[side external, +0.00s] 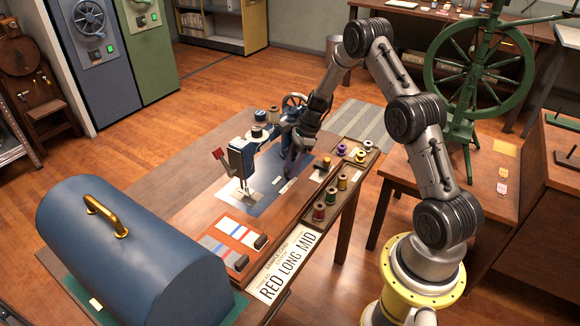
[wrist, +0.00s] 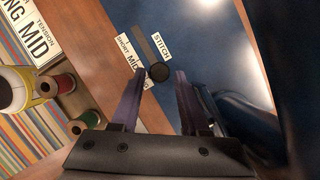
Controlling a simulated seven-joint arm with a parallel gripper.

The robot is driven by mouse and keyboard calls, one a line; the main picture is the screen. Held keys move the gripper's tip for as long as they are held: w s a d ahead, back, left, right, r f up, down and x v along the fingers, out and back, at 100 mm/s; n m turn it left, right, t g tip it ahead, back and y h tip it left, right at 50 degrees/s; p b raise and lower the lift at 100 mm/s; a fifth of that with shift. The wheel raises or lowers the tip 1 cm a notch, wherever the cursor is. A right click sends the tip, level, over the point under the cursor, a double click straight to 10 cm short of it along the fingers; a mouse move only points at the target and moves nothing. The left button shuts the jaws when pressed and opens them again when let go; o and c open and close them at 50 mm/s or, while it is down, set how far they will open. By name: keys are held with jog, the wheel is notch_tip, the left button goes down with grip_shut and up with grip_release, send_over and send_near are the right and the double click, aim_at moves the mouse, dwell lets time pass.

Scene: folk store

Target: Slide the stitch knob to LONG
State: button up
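The stitch knob (wrist: 160,72), a small dark round knob, sits on the blue panel (wrist: 205,30) in the wrist view. A dark slot (wrist: 144,42) runs from it toward the top, and the knob is at the slot's near visible end. The STITCH label (wrist: 161,43) is on the other side. My gripper (wrist: 160,73) is open, one finger on each side of the knob with visible gaps. In the side view, my gripper (side external: 288,172) points down beside the sewing machine (side external: 243,158).
Thread spools (side external: 331,196) stand in a rack to the right of the machine. A card reading RED LONG MID (side external: 285,266) lies at the table's front. A large blue cover with a brass handle (side external: 130,250) stands at the left.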

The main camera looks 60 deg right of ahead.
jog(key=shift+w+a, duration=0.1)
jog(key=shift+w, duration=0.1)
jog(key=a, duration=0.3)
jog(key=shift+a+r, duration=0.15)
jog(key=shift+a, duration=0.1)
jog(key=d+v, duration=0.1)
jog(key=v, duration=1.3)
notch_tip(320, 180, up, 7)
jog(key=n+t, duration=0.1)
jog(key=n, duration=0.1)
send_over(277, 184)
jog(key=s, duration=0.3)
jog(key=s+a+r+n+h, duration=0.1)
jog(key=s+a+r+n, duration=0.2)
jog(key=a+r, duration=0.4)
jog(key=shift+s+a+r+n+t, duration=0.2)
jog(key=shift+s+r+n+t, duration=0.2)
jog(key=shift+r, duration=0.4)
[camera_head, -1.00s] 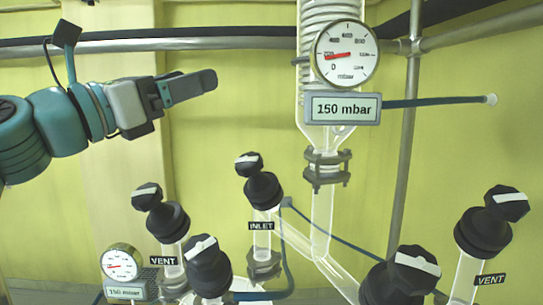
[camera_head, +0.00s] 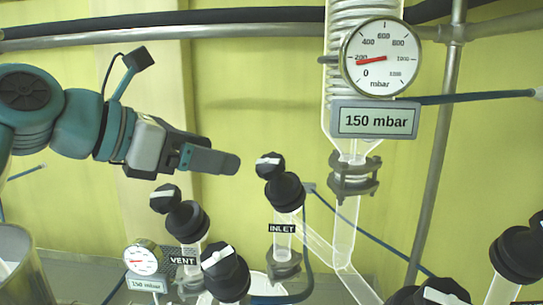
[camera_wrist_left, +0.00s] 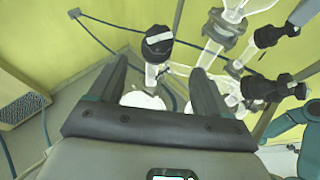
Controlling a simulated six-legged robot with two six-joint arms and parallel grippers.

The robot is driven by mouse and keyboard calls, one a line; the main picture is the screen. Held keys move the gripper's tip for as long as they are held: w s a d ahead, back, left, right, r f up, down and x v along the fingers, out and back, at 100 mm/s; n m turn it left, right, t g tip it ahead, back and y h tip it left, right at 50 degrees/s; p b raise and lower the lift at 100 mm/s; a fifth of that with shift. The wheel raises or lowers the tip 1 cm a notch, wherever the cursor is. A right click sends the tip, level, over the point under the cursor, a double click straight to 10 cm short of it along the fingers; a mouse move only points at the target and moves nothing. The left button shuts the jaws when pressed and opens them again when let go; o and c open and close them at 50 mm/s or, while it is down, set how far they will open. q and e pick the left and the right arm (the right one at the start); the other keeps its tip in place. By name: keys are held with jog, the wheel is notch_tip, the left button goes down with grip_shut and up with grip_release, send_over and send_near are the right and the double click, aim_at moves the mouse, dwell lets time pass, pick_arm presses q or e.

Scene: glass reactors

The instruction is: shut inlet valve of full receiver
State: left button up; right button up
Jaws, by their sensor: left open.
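The inlet valve has a black knob (camera_head: 284,191) with a white-striped cap, above glass and the INLET label (camera_head: 282,228). My left gripper (camera_head: 225,163) is to the upper left of this knob and apart from it. In the left wrist view my gripper (camera_wrist_left: 160,82) is open with nothing between its fingers. A striped black knob (camera_wrist_left: 158,42) shows ahead of the gap; I cannot tell for sure which valve it is. The lower part of the receiver is out of the head view, so its fill level does not show.
A vent valve (camera_head: 187,221) stands left of the inlet valve, with another black knob (camera_head: 226,275) below. A gauge (camera_head: 382,58) and a 150 mbar display (camera_head: 375,120) are at the condenser. A metal vessel (camera_head: 22,265) stands at lower left.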

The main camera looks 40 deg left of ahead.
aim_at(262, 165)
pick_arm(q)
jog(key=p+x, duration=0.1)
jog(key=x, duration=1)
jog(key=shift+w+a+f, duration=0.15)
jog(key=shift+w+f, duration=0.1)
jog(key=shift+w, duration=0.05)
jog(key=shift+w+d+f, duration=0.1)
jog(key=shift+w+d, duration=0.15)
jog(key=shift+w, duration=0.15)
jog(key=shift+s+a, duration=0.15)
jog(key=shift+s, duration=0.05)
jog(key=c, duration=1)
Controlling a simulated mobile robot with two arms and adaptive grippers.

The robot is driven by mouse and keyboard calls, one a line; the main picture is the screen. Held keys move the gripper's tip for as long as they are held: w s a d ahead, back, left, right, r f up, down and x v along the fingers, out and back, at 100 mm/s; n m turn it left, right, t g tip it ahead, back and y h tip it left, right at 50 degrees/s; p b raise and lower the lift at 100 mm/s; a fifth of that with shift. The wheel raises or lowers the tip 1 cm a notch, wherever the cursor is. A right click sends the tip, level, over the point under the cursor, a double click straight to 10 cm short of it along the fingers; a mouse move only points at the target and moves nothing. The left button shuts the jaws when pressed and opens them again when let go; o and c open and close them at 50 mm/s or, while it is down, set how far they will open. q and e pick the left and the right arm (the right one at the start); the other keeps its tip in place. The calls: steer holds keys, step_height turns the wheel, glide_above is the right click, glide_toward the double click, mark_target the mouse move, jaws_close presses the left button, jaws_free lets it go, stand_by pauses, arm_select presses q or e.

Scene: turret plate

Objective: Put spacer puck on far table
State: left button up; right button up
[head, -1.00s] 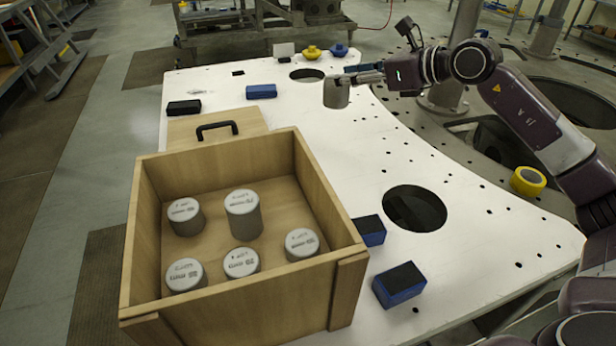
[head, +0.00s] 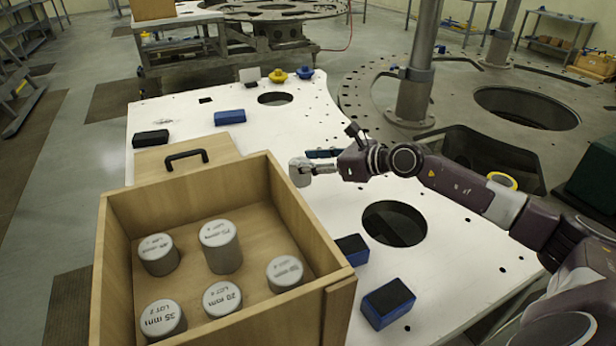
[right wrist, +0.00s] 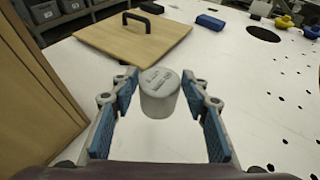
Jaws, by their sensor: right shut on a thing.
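My right gripper (head: 312,168) is shut on a grey, cylindrical spacer puck (head: 299,173), held beside the right wall of the wooden crate, over the white turret plate. In the right wrist view the puck (right wrist: 159,93) is upright between the tips of the blue-padded fingers (right wrist: 160,95), its printed top facing up. Several similar pucks stand in the wooden crate (head: 330,262), some with readable labels such as 20 mm. A table (head: 180,20) with a light top stands at the back left, beyond the plate. My left gripper is not in view.
A wooden lid (head: 222,146) with a black handle lies behind the crate. Blue blocks (head: 388,302), a black block (head: 150,138) and yellow and blue knobs (head: 278,75) sit on the white plate (head: 270,125). The plate has large round holes. A grey post (head: 415,80) stands behind my right arm.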

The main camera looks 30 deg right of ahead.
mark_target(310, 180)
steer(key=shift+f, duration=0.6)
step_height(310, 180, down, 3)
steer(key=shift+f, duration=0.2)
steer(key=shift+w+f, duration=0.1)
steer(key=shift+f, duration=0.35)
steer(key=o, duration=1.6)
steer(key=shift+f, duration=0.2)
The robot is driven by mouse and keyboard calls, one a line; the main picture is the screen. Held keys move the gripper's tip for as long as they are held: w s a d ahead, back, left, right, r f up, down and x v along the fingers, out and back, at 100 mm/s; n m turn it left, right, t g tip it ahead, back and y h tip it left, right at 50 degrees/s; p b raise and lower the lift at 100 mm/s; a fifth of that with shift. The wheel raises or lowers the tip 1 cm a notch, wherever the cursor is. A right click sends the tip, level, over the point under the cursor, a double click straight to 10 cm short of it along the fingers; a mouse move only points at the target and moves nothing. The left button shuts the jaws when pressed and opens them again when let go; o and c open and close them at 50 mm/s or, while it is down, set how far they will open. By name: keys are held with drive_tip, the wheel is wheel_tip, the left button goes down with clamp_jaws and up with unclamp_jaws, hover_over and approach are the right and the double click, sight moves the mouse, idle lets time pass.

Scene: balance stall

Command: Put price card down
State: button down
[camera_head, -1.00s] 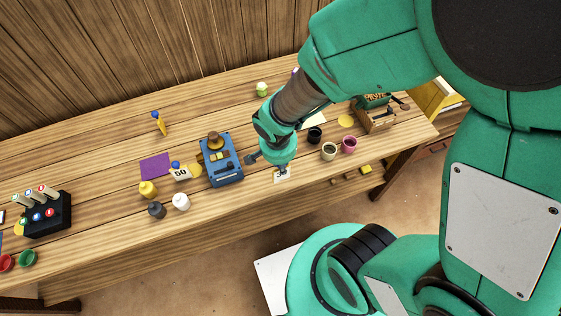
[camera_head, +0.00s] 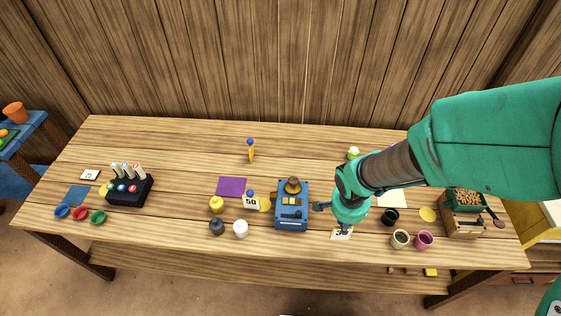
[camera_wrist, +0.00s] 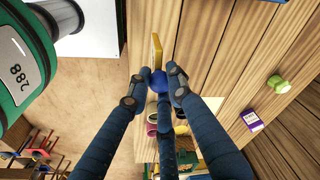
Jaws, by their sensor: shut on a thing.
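My gripper (camera_head: 345,226) is over the front part of the wooden table, right of the blue scale-like device. It is shut on a price card (camera_head: 342,235), whose pale face with dark figures shows just below the fingers. In the wrist view the fingers of my gripper (camera_wrist: 157,82) close around the card's blue ball knob (camera_wrist: 158,81). The card's thin yellow edge (camera_wrist: 157,50) stands beyond the knob. Whether the card's foot touches the table cannot be told. Another price card (camera_head: 250,202), marked 50, stands left of the blue device. My arm hides part of the table behind.
The blue device (camera_head: 291,212) is left of my gripper. Dark (camera_head: 390,216), grey (camera_head: 401,239) and pink (camera_head: 424,240) cups stand to the right, near a wooden box (camera_head: 462,223). A yellow item with a blue knob (camera_head: 251,153) is at the back. The table's back left is clear.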

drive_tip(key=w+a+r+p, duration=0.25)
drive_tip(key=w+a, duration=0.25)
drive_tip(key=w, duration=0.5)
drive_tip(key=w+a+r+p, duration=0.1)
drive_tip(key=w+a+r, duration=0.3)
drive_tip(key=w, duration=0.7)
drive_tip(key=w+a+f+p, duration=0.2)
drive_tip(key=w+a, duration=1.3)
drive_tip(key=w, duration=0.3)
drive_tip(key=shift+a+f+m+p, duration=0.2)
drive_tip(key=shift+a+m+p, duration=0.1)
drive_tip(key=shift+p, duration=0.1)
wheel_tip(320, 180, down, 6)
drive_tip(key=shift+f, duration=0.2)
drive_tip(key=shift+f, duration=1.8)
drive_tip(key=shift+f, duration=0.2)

----------

Problem to solve
Repeat the lines between those holding "[wrist, +0.00s]" and "Controlling a simulated seven-joint", inclusive. Pictures stay out.

The answer
[wrist, +0.00s] 
Controlling a simulated seven-joint arm with a parallel gripper.

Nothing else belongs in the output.